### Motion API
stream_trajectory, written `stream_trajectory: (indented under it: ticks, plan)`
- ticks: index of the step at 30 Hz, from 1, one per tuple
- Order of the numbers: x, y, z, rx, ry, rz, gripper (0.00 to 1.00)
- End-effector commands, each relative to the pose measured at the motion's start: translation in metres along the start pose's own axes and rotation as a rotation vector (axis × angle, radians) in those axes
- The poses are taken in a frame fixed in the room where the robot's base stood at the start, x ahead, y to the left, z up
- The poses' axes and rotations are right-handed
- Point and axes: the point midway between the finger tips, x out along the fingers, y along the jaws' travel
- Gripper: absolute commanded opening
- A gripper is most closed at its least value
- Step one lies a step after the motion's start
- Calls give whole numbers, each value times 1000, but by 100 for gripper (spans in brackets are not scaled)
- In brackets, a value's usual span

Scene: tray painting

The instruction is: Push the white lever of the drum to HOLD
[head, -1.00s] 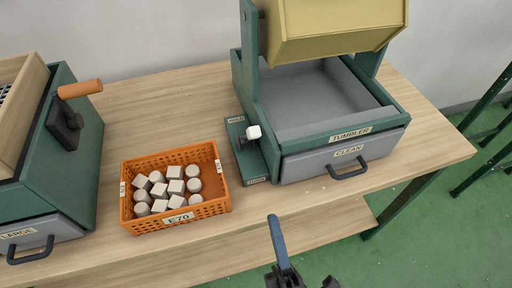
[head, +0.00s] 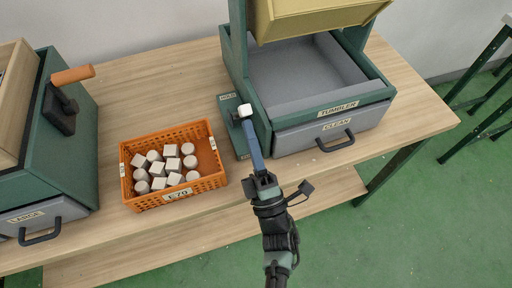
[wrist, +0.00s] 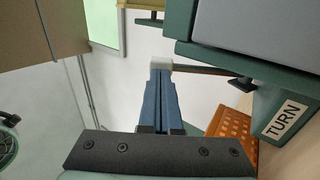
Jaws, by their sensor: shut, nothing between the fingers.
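The white lever (head: 244,110) stands on a green plate (head: 231,123) at the left side of the drum's base. A HOLD label (head: 228,97) is at the plate's far end. In the wrist view a TURN label (wrist: 286,120) shows. The lever's white knob is at my blue fingertips there (wrist: 160,64), with its dark stem running right. My gripper (head: 247,124) is shut and empty, its fingertips at the near side of the knob. They appear to touch it, but I cannot tell for sure. The fingers hide part of the plate's near end.
An orange crate (head: 180,193) of pale blocks stands left of my gripper. Another green machine (head: 75,150) with an orange handle is at the far left. Bare table lies behind the crate.

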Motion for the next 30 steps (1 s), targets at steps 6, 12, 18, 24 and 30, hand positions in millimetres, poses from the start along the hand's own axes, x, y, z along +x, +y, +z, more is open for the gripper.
***
Stated exercise = Report all lines of the data that include the word "ticks".

Result of the task =
stream_trajectory, written `stream_trajectory: (indented under it: ticks, plan)`
- ticks: index of the step at 30 Hz, from 1, one per tuple

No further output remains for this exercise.